* Begin Data to process *

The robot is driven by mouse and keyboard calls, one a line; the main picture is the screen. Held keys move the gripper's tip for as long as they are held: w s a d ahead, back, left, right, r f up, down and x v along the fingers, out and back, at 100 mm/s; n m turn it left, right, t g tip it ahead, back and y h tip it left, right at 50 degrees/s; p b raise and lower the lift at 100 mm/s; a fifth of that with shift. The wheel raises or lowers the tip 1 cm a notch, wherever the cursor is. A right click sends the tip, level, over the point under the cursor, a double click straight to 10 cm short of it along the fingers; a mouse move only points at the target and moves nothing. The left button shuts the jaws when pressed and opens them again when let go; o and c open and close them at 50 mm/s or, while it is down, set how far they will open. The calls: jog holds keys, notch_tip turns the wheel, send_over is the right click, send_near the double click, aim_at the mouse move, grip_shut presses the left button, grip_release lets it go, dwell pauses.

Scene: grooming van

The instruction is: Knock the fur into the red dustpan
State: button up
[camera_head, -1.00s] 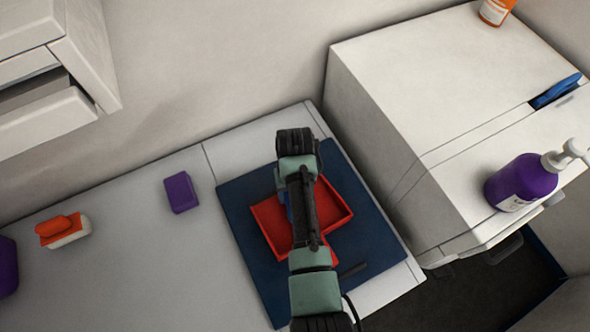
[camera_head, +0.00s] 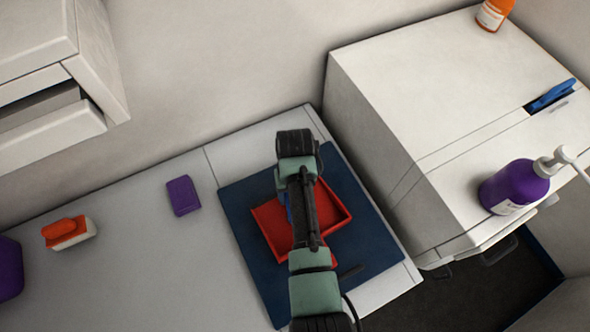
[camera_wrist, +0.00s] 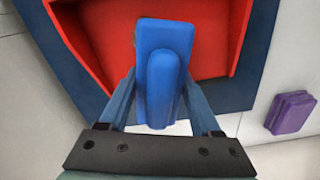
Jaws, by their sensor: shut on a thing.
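The red dustpan (camera_head: 334,208) lies on a dark blue mat (camera_head: 243,235) on the light bench. It also fills much of the wrist view (camera_wrist: 215,35). My gripper (camera_wrist: 160,98) is shut on a blue brush-like tool (camera_wrist: 163,55), held over the dustpan with its broad part toward the pan. In the head view my arm covers the middle of the dustpan and most of the tool; only a sliver of blue shows. A tiny brownish bit shows at the tool's left edge in the wrist view. I cannot make out clear fur in the pan.
A purple block (camera_head: 183,196) lies left of the mat. An orange and white brush (camera_head: 69,233) and a purple object (camera_head: 9,268) are farther left. A cabinet at right bears a purple pump bottle (camera_head: 515,187), an orange bottle (camera_head: 494,14) and a blue item (camera_head: 553,95).

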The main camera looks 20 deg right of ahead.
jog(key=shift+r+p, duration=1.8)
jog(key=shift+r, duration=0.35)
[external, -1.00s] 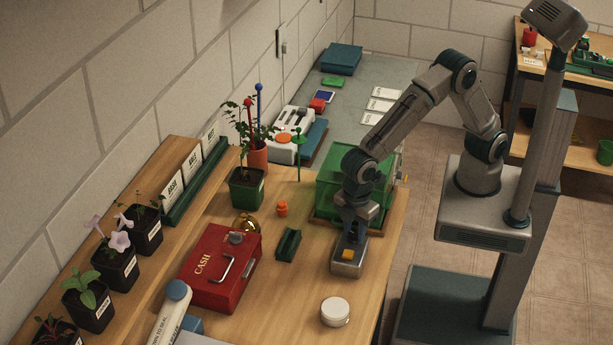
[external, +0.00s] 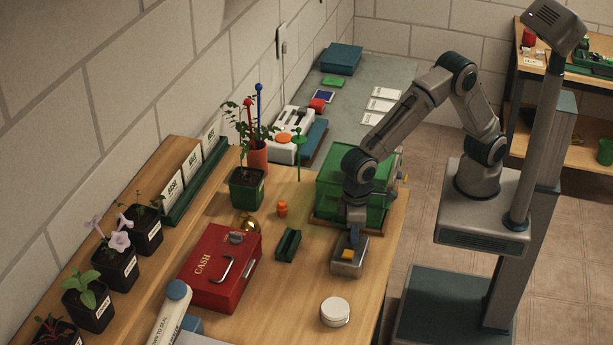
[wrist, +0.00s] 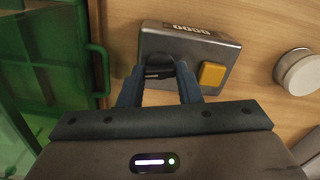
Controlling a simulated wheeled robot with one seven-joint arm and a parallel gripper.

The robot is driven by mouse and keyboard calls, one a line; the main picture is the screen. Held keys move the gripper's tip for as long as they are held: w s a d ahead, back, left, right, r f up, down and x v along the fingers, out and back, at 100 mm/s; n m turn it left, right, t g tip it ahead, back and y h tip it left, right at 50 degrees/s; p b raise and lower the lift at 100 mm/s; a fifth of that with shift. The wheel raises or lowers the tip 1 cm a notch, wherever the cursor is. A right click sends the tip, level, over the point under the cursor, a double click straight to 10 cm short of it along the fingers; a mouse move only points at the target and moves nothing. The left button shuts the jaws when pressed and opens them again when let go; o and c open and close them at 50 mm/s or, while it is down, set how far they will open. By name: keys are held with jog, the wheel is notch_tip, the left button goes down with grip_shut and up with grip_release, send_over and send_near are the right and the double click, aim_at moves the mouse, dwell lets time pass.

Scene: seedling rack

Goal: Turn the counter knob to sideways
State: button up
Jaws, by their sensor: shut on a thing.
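The counter (external: 349,262) is a small grey box on the wooden bench, with an orange-yellow button (external: 348,253) on top. In the wrist view the counter (wrist: 190,45) shows a digit strip (wrist: 188,29), the yellow button (wrist: 212,74) and a dark knob (wrist: 160,72). My gripper (wrist: 160,80) is shut on the knob, one blue-grey finger on each side. The knob's lower part is hidden between the fingers. In the external view my gripper (external: 355,240) is over the counter and hides the knob.
A green translucent box (external: 330,185) with a handle (wrist: 100,70) stands close behind the counter. A round white-lidded tin (external: 335,310) is in front. A red cash box (external: 222,268) and a small green holder (external: 288,245) are to the left.

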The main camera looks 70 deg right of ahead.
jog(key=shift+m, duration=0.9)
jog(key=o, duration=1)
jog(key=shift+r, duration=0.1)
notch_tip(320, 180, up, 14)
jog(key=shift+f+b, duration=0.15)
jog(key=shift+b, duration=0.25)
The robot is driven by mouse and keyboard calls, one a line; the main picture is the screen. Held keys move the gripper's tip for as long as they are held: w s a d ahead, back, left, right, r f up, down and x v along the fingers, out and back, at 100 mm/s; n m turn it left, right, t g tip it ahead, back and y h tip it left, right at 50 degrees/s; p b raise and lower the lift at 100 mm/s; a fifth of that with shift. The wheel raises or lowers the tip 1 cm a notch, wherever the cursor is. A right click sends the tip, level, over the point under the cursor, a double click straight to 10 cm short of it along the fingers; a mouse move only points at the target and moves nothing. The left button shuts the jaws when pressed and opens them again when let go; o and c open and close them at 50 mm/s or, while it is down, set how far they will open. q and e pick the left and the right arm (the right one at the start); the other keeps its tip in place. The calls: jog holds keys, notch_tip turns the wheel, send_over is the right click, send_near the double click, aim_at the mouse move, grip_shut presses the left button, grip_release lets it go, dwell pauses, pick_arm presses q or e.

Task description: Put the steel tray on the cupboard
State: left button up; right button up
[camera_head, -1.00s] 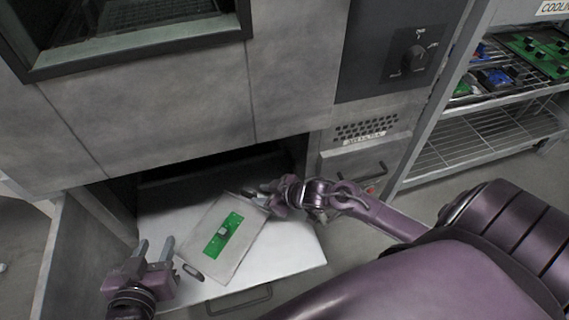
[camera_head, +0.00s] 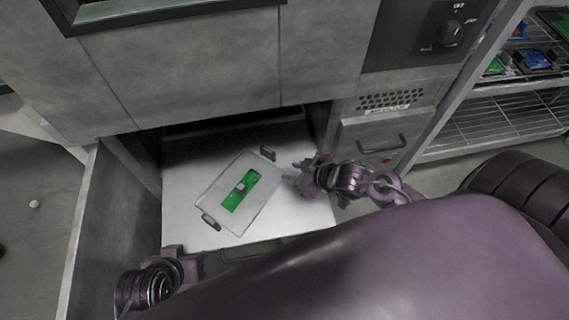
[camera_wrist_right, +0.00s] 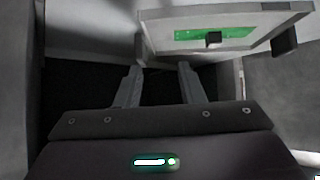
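The steel tray (camera_head: 221,190) lies at an angle on a white pull-out shelf (camera_head: 181,222), with a green circuit board (camera_head: 242,189) on it and a dark handle at each end. In the right wrist view the tray (camera_wrist_right: 160,27) shows at the top, beyond the fingers. My right gripper (camera_head: 298,172) is just right of the tray, apart from it. In the wrist view its two fingers (camera_wrist_right: 158,75) are spread with nothing between them. My left gripper (camera_head: 183,252) is low at the left by the shelf's front edge, away from the tray; its fingers are partly hidden.
A grey cabinet front (camera_head: 200,65) rises behind the shelf, with a dark opening under it. An open grey door (camera_head: 84,235) stands at the left. A wire rack (camera_head: 500,125) with boards stands at the right. A control knob (camera_head: 449,34) is at upper right.

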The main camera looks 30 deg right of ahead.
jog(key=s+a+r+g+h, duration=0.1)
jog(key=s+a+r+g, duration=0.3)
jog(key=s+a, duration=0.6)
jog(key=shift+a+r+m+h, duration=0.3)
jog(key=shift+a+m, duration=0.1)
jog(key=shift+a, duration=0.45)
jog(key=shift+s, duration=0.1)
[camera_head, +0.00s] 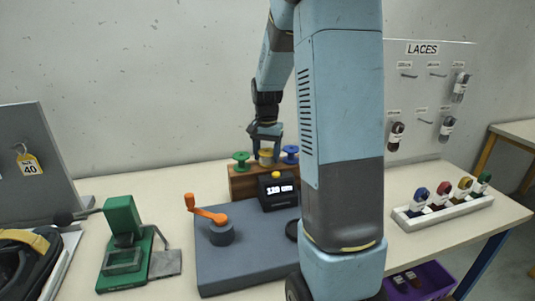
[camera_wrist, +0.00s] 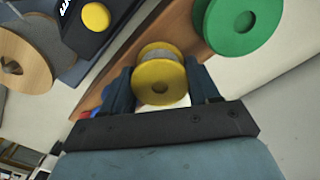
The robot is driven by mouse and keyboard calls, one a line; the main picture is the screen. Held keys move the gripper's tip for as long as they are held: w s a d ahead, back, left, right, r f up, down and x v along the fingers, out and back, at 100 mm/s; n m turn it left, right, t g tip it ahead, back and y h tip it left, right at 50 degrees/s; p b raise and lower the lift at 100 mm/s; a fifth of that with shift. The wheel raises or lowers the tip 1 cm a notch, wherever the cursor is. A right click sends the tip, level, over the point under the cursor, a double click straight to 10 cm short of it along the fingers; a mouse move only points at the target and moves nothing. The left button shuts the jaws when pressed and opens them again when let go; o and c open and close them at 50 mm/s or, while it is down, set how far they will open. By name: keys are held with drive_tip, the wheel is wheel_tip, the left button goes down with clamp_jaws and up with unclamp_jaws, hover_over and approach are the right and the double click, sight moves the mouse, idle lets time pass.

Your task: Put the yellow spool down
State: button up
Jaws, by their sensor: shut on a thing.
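The yellow spool (camera_head: 266,157) is between the fingers of my gripper (camera_head: 266,143) in the head view, over the middle of a wooden rack (camera_head: 240,185). In the wrist view the yellow spool (camera_wrist: 160,82) sits between the two dark fingers of my gripper (camera_wrist: 160,92), which is shut on it. A green spool (camera_head: 241,160) is on the rack to the left and a blue spool (camera_head: 290,154) to the right. The green spool also shows large in the wrist view (camera_wrist: 240,22). I cannot tell whether the yellow spool touches the rack.
A black display box (camera_head: 279,193) with a yellow button stands in front of the rack. A grey base (camera_head: 245,245) with an orange crank (camera_head: 207,215) lies nearer. A green device (camera_head: 125,240) is left.

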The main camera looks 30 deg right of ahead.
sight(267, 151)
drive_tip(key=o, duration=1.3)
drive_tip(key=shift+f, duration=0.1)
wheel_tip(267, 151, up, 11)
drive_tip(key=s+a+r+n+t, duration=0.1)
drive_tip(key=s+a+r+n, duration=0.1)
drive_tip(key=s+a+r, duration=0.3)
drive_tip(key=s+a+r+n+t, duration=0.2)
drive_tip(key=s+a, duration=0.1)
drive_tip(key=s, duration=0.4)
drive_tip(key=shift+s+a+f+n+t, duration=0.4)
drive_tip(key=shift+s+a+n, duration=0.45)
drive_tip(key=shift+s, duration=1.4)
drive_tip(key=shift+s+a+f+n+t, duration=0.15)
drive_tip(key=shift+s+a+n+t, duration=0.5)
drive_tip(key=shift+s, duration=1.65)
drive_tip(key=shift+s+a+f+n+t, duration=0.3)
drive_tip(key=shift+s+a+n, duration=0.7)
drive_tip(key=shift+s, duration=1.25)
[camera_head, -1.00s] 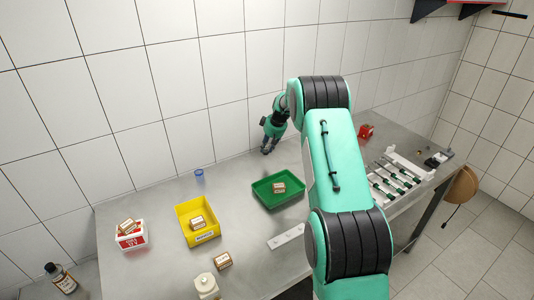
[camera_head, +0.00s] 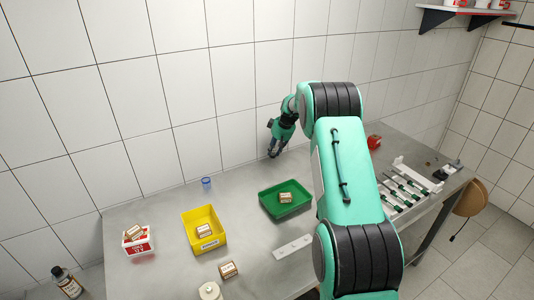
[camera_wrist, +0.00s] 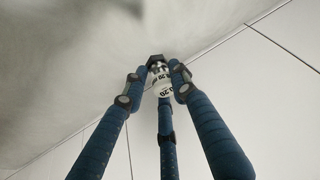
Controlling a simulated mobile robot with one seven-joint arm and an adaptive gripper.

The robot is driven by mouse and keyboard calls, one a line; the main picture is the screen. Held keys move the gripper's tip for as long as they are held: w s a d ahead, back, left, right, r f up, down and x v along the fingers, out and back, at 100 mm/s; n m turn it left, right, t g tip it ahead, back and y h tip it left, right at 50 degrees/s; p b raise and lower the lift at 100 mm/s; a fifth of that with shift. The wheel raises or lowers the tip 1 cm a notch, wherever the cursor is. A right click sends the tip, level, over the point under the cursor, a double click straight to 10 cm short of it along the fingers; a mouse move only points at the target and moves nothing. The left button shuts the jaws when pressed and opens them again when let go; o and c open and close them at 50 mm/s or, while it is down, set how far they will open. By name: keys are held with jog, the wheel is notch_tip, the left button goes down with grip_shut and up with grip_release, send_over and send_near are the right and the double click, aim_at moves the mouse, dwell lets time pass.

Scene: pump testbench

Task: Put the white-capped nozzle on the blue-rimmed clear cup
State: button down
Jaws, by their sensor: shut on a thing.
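The blue-rimmed clear cup (camera_head: 206,183) stands upright on the metal table near the back wall, left of my gripper. It looks small and bluish. My gripper (camera_head: 273,153) is above the table's back part, behind the green tray and clear of the cup. In the wrist view its blue fingers (camera_wrist: 160,82) close around a small white piece with dark markings and a dark end, which I take for the white-capped nozzle (camera_wrist: 165,90). The fingers hide part of it. The cup does not show in the wrist view.
A green tray (camera_head: 264,203) and a yellow bin (camera_head: 188,233), each with a small box inside, stand in front. A red-white box (camera_head: 138,247) is at left. Another small box (camera_head: 228,270) lies in front. The table between cup and gripper is clear.

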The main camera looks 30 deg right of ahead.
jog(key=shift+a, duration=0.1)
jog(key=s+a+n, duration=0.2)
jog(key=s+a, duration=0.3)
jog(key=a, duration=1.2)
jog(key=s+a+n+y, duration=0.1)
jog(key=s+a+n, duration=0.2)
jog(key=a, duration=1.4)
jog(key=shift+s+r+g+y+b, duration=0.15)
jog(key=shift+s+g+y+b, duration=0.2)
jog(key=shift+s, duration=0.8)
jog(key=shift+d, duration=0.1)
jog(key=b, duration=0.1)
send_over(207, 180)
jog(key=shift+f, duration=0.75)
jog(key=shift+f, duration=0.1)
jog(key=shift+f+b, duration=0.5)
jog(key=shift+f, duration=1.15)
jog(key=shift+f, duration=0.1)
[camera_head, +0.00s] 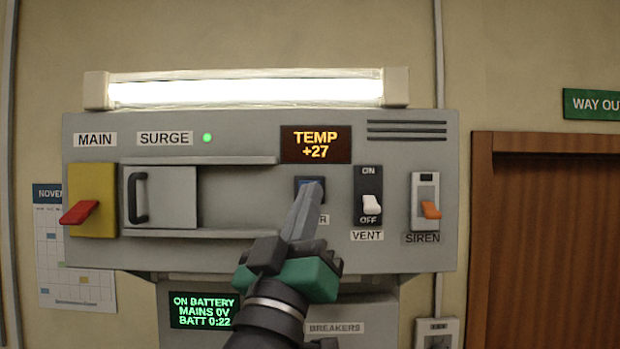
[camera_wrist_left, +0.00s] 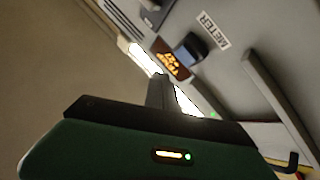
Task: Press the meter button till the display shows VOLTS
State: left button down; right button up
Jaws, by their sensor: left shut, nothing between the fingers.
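The meter display (camera_head: 316,145) on the grey console reads TEMP +27 in orange; it also shows tilted in the left wrist view (camera_wrist_left: 171,65). The blue meter button (camera_head: 309,184) in its dark frame is just below the display, partly covered by my left fingertips. In the left wrist view the button (camera_wrist_left: 189,52) sits beside the METER label (camera_wrist_left: 209,30). My left gripper (camera_head: 312,190) is shut and empty, its tips in front of the button's lower part in the head view. I cannot tell whether they touch it. My right gripper is not in view.
Right of the button are the VENT switch (camera_head: 371,203), at OFF, and the orange SIREN switch (camera_head: 430,209). At left are a sliding cover with a handle (camera_head: 137,198) and the red MAIN lever (camera_head: 79,212). A green screen (camera_head: 203,310) below reads ON BATTERY.

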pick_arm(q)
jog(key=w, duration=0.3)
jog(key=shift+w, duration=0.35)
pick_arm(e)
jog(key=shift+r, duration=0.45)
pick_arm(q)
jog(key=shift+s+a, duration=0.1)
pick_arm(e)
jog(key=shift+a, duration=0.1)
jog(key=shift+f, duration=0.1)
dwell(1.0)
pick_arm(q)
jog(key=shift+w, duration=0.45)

* End Data to process *

▶ What you have to do:
From the line containing "[external, +0.00s]" to the line containing "Controlling a simulated wheeled", both lines included, give the text again exactly, without any pictures.

▶ The output:
[external, +0.00s] 
[wrist, +0.00s] 
Controlling a simulated wheeled robot with one seven-joint arm and a parallel gripper.

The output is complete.